Over the past decade, both Republicans and Democrats have flirted with
isolationism: with the former it takes the form of a rejection of global
engagement; with the latter it is a matter of economic protectionism and
an unwillingness to fund defense.
Now and for the foreseeable future, isolationism is off the table. No
one should underestimate how angry Americans are, and what lengths they
will go to see that their attackers are punished.
Before Tuesday, there was a big argument over whether the US could fund
a paltry $18 billion increase in defense spending; now, much larger sums
are in store whether or not a budget surplus exists. Priorities will change
as well: missile defense will remain an objective, but will likely fall
in priority relative to requirements for better intelligence, power projection,
and capabilities to deal with so-called "asymmetric" threats.
But the bigger change will be psychological. Not since Pearl Harbor has
an enemy been able to kill Americans on American soil, and that was in
far-off Hawaii; Washington DC has been inviolable since the British burned
the White House in the war of 1812.
This has laid the ground for a certain kind of exceptionalism in American
foreign policy: US territory was always a safe haven; the US typically
considered the pros and cons of intervention in foreign countries, but
never had to contend with foreign countries intervening in the US. The
consequences entailed by past US intervention were borne either by American
allies, or by US interests abroad, and never directly by US citizens.
The Gulf war and Kosovo were utterly antiseptic in this regard, and set
up unrealistic expectations that the US could shape events without cost
in American lives. This has now changed.
What is today labeled "asymmetrical" warfare has actually become
symmetrical in the sense that America's enemies have for the first time
developed the capability to reach out and touch Americans directly in
response to US actions. This means, of course, that isolationism is not
an option. But it also sets up a kind of deterrence, in which the US for
the first time will have to consider the direct costs of its actions.

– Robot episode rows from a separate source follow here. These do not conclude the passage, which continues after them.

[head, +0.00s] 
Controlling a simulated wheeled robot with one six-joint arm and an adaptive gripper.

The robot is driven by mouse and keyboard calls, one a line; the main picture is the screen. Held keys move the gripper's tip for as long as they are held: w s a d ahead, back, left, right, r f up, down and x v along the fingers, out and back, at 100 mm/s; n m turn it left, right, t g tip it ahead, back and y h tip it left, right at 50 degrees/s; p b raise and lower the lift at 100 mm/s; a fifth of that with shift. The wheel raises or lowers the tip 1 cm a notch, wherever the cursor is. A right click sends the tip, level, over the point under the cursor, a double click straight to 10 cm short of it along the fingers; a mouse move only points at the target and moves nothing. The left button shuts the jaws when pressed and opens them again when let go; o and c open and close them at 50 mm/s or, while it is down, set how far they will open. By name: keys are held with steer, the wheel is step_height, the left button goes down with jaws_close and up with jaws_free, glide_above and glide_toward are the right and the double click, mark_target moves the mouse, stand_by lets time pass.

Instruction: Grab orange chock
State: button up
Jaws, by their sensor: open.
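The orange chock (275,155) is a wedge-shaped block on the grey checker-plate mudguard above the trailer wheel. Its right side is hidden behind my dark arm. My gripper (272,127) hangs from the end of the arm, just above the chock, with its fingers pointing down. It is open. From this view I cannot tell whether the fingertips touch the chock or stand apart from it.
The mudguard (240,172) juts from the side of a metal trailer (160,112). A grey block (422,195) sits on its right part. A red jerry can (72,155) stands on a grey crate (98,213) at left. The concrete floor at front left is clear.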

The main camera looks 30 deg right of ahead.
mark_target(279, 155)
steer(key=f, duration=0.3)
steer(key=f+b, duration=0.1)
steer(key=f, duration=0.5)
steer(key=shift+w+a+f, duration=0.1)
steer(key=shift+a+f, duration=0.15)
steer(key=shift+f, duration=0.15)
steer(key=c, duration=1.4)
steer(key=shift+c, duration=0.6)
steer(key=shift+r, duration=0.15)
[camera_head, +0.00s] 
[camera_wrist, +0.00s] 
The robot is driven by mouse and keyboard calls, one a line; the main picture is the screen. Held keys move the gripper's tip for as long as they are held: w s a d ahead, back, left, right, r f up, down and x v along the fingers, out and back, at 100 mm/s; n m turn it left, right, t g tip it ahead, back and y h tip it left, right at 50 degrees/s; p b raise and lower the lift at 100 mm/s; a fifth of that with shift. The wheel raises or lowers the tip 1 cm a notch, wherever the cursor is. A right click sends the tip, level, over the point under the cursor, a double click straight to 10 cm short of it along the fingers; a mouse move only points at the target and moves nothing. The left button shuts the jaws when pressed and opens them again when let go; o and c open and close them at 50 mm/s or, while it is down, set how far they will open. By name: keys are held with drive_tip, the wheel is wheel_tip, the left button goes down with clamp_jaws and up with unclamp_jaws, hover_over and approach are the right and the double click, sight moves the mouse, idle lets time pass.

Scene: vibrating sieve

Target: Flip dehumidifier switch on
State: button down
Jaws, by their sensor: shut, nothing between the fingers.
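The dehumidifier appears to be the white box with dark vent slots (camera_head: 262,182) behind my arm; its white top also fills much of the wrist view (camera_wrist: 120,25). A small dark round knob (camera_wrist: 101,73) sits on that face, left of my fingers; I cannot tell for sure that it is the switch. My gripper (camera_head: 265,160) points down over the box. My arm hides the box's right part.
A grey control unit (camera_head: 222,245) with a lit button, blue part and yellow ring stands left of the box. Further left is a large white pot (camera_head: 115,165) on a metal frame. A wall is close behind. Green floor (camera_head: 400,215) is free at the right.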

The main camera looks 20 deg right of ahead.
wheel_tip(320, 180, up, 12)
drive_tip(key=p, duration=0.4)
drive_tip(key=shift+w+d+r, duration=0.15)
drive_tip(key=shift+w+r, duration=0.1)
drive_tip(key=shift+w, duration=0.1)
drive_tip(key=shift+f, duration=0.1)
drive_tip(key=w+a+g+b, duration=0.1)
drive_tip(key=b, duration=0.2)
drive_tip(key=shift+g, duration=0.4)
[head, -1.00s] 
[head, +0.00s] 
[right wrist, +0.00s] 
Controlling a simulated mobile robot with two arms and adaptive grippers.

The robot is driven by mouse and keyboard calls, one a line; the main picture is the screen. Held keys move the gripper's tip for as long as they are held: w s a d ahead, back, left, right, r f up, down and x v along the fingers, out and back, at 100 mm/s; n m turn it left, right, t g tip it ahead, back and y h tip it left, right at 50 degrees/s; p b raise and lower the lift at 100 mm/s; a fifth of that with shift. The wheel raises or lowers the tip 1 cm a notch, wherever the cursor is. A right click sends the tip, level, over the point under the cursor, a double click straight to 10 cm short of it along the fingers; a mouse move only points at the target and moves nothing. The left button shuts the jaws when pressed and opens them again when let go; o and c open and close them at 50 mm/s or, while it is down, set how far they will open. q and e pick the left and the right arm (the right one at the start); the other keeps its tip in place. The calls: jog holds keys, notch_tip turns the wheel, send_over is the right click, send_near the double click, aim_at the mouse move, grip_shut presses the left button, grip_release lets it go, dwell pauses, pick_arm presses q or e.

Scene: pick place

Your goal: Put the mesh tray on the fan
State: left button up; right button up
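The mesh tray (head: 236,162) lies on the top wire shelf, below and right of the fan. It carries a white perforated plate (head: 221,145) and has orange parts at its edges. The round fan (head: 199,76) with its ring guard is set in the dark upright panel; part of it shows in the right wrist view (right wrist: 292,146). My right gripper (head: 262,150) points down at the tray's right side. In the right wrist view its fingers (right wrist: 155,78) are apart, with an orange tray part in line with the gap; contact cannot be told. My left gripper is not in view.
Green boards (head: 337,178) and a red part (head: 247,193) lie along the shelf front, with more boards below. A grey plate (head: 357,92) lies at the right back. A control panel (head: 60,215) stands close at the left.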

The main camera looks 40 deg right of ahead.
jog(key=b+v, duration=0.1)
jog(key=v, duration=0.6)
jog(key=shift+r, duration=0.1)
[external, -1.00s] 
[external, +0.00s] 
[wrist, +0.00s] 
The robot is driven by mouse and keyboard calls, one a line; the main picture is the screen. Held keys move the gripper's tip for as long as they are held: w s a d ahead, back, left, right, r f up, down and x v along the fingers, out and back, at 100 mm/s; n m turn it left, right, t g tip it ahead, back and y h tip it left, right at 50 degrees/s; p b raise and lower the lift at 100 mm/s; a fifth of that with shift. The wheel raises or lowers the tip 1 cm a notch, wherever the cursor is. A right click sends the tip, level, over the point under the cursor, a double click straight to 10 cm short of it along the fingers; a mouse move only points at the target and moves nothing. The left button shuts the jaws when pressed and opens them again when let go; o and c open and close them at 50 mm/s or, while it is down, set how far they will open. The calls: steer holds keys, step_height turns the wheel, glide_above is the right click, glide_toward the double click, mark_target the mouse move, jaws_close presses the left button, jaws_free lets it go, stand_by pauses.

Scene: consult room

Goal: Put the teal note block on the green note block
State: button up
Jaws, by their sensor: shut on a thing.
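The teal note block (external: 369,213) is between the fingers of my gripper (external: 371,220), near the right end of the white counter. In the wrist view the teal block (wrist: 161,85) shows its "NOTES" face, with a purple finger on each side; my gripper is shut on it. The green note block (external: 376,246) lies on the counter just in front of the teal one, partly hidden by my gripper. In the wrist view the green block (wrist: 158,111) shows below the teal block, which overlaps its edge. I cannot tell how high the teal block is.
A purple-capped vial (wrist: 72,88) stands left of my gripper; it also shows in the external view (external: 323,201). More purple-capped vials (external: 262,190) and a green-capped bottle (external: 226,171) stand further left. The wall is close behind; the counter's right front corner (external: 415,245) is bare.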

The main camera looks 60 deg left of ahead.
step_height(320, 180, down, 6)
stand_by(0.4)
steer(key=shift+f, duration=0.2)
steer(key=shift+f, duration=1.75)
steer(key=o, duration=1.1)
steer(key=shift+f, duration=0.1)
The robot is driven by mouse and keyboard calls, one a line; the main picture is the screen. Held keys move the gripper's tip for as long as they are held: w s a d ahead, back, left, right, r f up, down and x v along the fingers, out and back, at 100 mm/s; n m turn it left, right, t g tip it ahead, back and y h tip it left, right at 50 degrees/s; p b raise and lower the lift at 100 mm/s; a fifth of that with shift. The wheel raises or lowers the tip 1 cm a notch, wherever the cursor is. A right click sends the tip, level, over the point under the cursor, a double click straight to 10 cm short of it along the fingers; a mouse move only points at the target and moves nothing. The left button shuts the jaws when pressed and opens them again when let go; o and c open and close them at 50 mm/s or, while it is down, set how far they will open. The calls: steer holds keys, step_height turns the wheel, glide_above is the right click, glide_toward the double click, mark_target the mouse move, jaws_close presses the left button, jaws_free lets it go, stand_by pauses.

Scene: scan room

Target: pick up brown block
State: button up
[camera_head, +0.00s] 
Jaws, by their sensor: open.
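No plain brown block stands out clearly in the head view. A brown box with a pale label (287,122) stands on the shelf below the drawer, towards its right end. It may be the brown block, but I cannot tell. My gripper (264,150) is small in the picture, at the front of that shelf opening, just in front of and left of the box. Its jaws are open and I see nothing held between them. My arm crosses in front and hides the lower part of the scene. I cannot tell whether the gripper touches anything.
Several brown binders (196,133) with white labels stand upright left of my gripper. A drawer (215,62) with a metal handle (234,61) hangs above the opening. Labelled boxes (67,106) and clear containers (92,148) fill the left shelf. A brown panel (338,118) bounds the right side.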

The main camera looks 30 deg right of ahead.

This will not ultimately constrain the US from acting, but it will force
on it a certain kind of realism as it interacts with the world.
A war against terrorism means defeating your enemy militarily, which may
require striking preemptively against those who threaten you, as the Israelis
have done, and going after the states that support your enemies. An operation
of this sort cannot be accomplished with pinprick cruise missile strikes
carried out from the sanctuary of the US homeland, but will require sustained
military operations in distant parts of the world.
The US, for all its power, cannot do this alone. If the objective turns
out to be Osama bin Laden in Afghanistan, then the US will need the help
of, at a minimum, Russia, Pakistan, and perhaps China to provide a base
of operations. It will need the political co-operation of moderate Arab
states for intelligence sharing, and military help from its European allies.
It will, in short, need to create a coalition, and cut deals to make the
coalition work.
This is a formula not for unilateralism, but for co-operative engagement.
The US is likely to emerge from the attacks a different country, more
unified, less self-absorbed, and much more in need of the help of its
friends to carry out what will become a new national project of defeating
terrorism. And it may also become a more ordinary country in the sense
of having concrete interests and real vulnerabilities, rather than thinking
itself able unilaterally to define the nature of the world it lives in.